Melyssa Hubbard believes people are waking up to child trafficking

I also never thought a Save The Children group would become as widespread and controversial so quickly as it has over the last couple weeks.

Jenee Michelle explaining the Save The Children movements origins

Before I could even get this video edited, the backlash against the Save The Children movement was growing, but not nearly as fast as the Save The Children Indiana membership numbers on Facebook which at the time of writing this stands at 18.2K+.

John Schimitz and James Nethercott take time to talk to me about why they support Save The Children

Detractors of those using the hashtag #savethechildren claim misinformation and conspiracy theories are doing the children more harm than good. The Indiana organizers argue that diversity of political thought within the group is welcome and acknowledge that, while not everyone in the movement has the same political ideology, they all agree that child trafficking must end.

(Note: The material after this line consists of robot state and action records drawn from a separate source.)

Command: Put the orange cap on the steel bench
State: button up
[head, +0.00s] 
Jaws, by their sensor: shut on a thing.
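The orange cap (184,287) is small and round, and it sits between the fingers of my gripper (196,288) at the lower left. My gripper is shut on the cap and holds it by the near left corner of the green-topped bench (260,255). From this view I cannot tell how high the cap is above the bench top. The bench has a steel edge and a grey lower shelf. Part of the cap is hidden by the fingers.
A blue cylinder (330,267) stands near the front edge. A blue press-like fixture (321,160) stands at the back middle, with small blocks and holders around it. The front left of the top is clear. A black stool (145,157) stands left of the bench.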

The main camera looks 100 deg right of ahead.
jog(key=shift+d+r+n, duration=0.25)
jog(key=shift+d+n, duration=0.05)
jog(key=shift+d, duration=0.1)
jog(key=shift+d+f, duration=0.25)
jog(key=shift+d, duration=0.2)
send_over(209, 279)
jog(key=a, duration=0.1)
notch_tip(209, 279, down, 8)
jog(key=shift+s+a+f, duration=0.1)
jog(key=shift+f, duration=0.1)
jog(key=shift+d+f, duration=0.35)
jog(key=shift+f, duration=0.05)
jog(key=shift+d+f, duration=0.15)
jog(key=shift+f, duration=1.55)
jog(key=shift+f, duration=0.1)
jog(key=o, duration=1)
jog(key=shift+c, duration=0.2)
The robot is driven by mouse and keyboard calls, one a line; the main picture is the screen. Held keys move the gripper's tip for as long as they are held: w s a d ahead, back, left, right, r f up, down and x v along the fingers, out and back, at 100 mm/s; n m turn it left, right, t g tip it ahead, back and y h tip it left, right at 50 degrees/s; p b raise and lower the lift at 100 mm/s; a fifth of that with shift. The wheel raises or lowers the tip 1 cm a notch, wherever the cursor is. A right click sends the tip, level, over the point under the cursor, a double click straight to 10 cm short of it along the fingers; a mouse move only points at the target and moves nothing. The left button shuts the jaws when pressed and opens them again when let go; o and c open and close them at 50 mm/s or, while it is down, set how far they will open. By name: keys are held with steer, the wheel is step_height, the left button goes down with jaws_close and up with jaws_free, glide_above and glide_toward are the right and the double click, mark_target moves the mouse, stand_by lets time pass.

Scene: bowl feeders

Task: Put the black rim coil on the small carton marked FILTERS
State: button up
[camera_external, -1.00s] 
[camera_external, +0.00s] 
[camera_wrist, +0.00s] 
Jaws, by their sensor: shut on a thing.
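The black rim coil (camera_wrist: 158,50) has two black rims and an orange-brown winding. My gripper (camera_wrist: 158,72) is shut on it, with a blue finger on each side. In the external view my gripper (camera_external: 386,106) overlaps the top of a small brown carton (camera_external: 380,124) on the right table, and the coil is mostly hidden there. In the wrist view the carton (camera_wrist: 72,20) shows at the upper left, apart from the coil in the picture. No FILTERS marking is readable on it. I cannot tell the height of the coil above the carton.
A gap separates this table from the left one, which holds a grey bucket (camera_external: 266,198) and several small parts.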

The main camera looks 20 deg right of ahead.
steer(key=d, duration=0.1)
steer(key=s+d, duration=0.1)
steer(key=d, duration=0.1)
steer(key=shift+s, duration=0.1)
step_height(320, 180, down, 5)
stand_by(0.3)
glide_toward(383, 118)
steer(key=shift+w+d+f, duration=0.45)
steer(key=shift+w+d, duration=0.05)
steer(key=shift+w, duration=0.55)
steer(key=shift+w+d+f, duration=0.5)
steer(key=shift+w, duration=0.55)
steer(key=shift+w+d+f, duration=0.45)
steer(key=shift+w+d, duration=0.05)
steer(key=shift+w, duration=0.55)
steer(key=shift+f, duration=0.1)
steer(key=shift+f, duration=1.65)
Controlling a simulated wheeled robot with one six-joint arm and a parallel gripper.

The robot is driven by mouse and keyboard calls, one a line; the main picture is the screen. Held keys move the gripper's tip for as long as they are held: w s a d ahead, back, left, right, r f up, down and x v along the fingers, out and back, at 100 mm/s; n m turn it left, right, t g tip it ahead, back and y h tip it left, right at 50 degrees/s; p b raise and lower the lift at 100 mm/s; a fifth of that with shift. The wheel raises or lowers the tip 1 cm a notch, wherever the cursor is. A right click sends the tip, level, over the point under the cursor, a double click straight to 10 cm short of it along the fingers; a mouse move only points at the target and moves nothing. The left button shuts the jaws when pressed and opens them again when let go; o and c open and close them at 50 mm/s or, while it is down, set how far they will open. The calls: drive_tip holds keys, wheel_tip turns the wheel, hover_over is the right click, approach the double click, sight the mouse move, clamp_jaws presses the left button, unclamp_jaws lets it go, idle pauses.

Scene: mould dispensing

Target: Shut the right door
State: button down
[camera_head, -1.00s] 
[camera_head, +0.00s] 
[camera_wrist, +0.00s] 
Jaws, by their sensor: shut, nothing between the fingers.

Protesters converge on WRTV

If the two ladies spearheading the Indianapolis movement, Jenee Michelle and Melyssa Hubbard, have their way, child sex traffickers are going to be exposed and go to jail regardless of how anyone feels about their politics.

One of the hardest working camera men in Indianapolis

Having covered a lot of protests in Indianapolis over the years, this had to be one of the calmest. The protesters showed up at WTHR on Meridian Street and then marched to WRTV just a few blocks down the street before heading to Monument Circle for a group photo and a lap.

Protesters return to WTHR after marching to WRTV

On their way around the Circle, a patrol car stopped and the officer driving motioned me over to his car to let me know there was a city ordinance restricting skateboarding within the mile square of downtown. It had been 3 years and 10 months during the Standing Rock protest since I had last been warned about skateboarding downtown.

An officer out on patrol tells me skateboarding isn’t allowed within the downtown mile square

That’s a pretty good run considering the amount of time I’ve spent rolling around on the regular, often in front of the police. So far, I’ve made it a week and a few days without another warning. I’m hoping to keep it that was for at least the next 6 years or more.